Most performance issues in MMOs are CPU based or network based, but since even the top of the line single threaded performance CPUS still struggle to deliver any reasonable framerate in boss fights I think it’s pretty obvious the issue is with their netcode. I say this because Granado Espada was running on a similar engine and it was the same thing the moment you had multiple characters around (even worse since each player had 3 characters). I don’t know any specifics but the amount of traffic it gets sent is trough the roof and it’s easy to confirm with wireshark or something similar.

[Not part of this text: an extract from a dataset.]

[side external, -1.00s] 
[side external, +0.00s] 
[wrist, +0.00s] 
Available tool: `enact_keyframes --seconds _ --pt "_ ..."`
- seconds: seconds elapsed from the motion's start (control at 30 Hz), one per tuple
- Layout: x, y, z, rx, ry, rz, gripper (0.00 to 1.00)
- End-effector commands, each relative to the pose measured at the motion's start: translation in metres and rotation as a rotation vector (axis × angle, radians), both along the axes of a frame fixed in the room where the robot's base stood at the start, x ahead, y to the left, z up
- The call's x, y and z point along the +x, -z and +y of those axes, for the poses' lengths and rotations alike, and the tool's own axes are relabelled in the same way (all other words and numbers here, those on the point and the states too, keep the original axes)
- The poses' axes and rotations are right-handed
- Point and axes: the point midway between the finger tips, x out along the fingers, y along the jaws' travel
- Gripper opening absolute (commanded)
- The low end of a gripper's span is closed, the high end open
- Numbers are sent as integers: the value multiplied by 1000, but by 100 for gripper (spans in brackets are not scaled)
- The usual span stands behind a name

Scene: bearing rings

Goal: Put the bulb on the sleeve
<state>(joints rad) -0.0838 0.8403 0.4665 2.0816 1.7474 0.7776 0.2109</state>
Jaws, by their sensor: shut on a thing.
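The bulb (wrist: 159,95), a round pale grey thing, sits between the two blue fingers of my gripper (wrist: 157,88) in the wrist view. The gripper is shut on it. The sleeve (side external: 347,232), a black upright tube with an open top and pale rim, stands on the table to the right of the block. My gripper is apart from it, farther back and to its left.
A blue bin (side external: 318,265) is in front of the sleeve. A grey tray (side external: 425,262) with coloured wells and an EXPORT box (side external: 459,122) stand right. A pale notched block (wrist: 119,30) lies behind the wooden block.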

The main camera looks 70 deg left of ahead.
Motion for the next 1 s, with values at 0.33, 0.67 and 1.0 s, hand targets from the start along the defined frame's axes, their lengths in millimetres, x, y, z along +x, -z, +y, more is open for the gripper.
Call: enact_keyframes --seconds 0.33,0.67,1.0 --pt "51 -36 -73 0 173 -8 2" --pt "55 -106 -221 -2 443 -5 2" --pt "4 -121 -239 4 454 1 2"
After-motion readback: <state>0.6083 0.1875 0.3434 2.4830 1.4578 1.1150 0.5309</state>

It’s also easy to realize how your client would start freezing back when goldsellers used to spam the mic. It’s clearly network related.
I just said I agree with you. Still arguing… And now you’re off topic. Some people argue for the sake of arguing. I’m moving on from this. Enjoy your day.
PS That’s why I said regardless of date.
reading this keyword made me remember that usual mmo issue registry fix, regarding
TcpAckFrequency and TCPNoDelay.
I have both set on my system. So this should actually reduce lag in some regard.
But in RO it seems it only lagged monster positioning not let the whole game wait/freeze/slow down.
This has become an apparent issue with the skill Firewall on undead monsters in raganrok online.
here are two video examples of how it changed things for that game:
Windows Default settings:
TcpAckFrequency set to 1:
Judging by videos the one with TCPAckFrequency is better. Undead monsters in RO are not affected by firewall’s knockback effect so firewall is a great burst to kill them. The 1st video looks laggy and monster positioning gets bugged.
It seems to be a huge problem with caching as well (opening up map, mini-map lags the entire game). This might be because the disk-load is very high. One (can’t at the moment) should try loading the entire game with a RAMDISK to check how it affects performance.
I think i tried this during iCBT2, but back then it didn’t change all to much for me if i remember correctly.